As afternoon turns into night, Allen’s shift continues this routine. Follow the suspected dope dealers, who are obviously pissed off by it; punch suspicious vehicles’ license plates into his computer; look for people drinking in public and have them pour out the booze; round up drunks and either call CSP or take them to the sleep-off center himself. A couple times he meets up with the other CAP officers and do “knock and talks” at apartments where suspicious activity’s been reported. This particular shift, Allen doesn’t arrest anyone, and he only handcuffs one person, a guy so wasted he can barely stand.
No arrests, but between Allen and the two other CAP officers, every street denizen in the area knows they’ve been watching, and a good chunk of them have been subjects of a 1076, or field interview. This sort of intimacy with the neighborhood is what Community Action Policing is all about.
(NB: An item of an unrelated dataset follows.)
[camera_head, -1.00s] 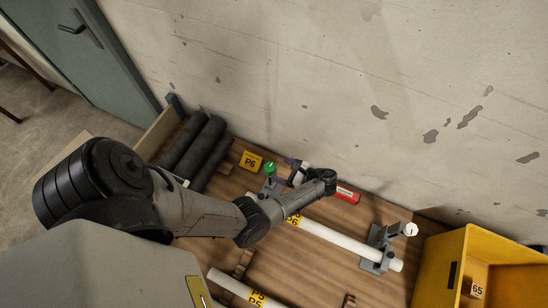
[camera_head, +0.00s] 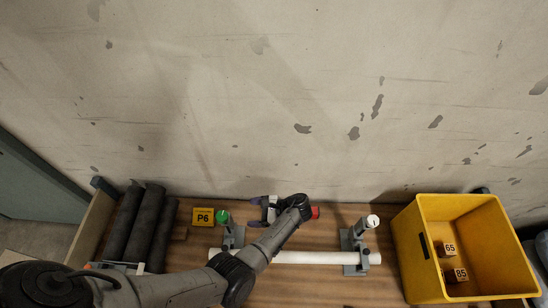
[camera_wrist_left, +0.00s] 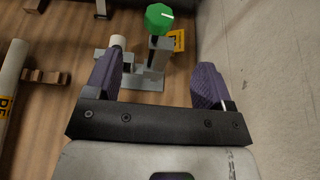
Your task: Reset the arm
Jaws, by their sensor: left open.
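My left arm reaches in from the lower left in the head view. Its gripper (camera_head: 266,209) is over the back of the bench, between the green knob (camera_head: 222,217) and a red object (camera_head: 315,212) partly hidden by my wrist. In the left wrist view the purple-padded fingers (camera_wrist_left: 157,82) stand wide apart with nothing held between them. The green knob (camera_wrist_left: 159,18) on its grey stand (camera_wrist_left: 133,83) shows ahead of them. A white pipe (camera_head: 315,257) lies across grey supports, its left part hidden by my arm. My right gripper is not in view.
A yellow bin (camera_head: 411,264) with blocks marked 65 (camera_head: 447,249) and 85 (camera_head: 455,275) stands at right. Dark cylinders (camera_head: 145,228) lie at left beside a yellow P6 sign (camera_head: 203,217). The wall (camera_head: 270,100) rises close behind the bench.
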“If we had a CAP for each sector of town, it’s be nice to see what the results would be,” Allen says. “We think it’s made an impact because we’re seeing less drugs, less prostitution by far, and a fairly substantial amount of drinking going down. Have we cut down the violence? I doubt it; it’s just been driven inside. But at least it’s not as visible to the poor folks that live up here in Fairview and have to put up with it all the time.”
Meanwhile, Allen is counting the days until he retires, after 15 years with the force. His official retirement date is May 1. “It’s been a long 15 years,” he says. “You get tired of working with these guys after a while, when you don’t see the system working the way it should. When you see [the guy in the tan jacket] with that kind of criminal history, and he’s walking around doing it again still. It’s just ridiculous.”